Licensed private investigators get no special exemption from the stalking statute. A PI who tracks a person without the vehicle owner's authorization runs the same legal risks as anyone else.
Can My Employer Track My Car in Arizona?
Arizona has no statute restricting employer GPS tracking, and no employee-consent requirement like Connecticut's electronic monitoring law. That leaves the general rules.
If the vehicle belongs to the company, the employer can track it. The company owns the asset, and monitoring its own fleet is standard practice and clearly authorized.
Tracking an employee's personal vehicle is different. Without the employee's consent, an employer who tracks a personal car could cross into the stalking statute's GPS prong and face invasion of privacy claims. Most Arizona employers handle this by getting written consent in a vehicle or telematics policy. If you drive your own car for work, read what you signed.
AirTags and Item Trackers
Apple AirTags, Tiles, and similar Bluetooth trackers are covered by the same rule. The statute's language is technology-neutral: "any electronic, digital or global positioning system device." A 29 dollar AirTag in a wheel well counts the same as a hardwired GPS unit.

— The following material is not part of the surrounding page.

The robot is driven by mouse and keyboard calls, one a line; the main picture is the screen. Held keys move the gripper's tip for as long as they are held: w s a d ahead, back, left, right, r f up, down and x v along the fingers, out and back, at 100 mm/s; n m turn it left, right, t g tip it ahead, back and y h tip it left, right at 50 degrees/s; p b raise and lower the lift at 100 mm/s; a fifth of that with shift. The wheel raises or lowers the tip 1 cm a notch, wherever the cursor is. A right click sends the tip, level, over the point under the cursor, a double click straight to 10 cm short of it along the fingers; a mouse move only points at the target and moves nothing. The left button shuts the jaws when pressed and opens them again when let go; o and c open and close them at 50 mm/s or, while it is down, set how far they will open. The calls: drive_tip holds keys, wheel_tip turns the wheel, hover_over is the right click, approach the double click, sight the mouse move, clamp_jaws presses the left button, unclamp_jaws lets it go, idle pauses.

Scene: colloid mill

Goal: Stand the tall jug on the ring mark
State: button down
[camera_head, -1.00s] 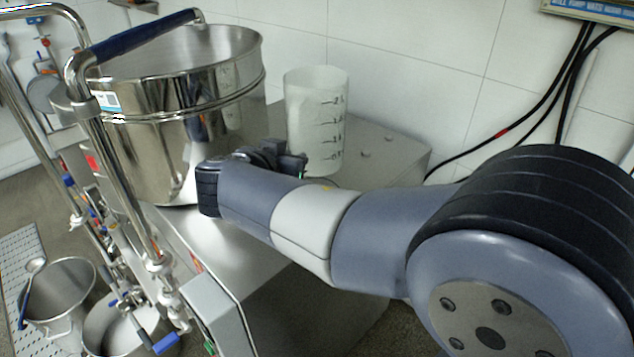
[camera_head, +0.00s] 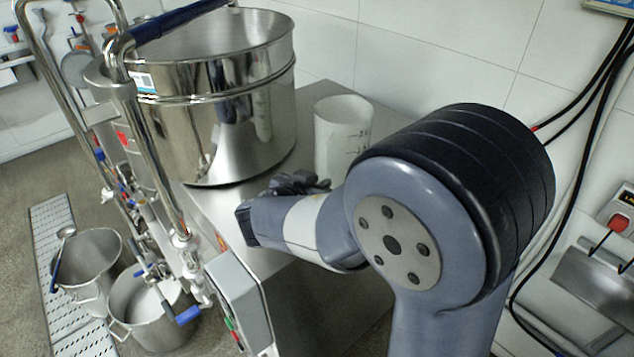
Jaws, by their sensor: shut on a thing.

Dropping an AirTag into an ex-partner's bag or car and following their movements for 12 hours, or checking it on two occasions, is course-of-conduct stalking if it causes the required distress or fear. Apple and Google both push unknown-tracker alerts to nearby phones, which is how many Arizona victims discover these devices in the first place.
There is also a federal layer. Using a GPS device or any interactive computer service to stalk someone across state lines, or in a way that causes substantial emotional distress, can be charged under the federal stalking statute, 18 U.S.C. 2261A.
Penalties: Class 5 vs. Class 3 Felony
Stalking under A.R.S. 13-2923 is charged at one of two felony levels, depending on what the victim feared. First-offense, non-dangerous sentencing ranges come from A.R.S. 13-702.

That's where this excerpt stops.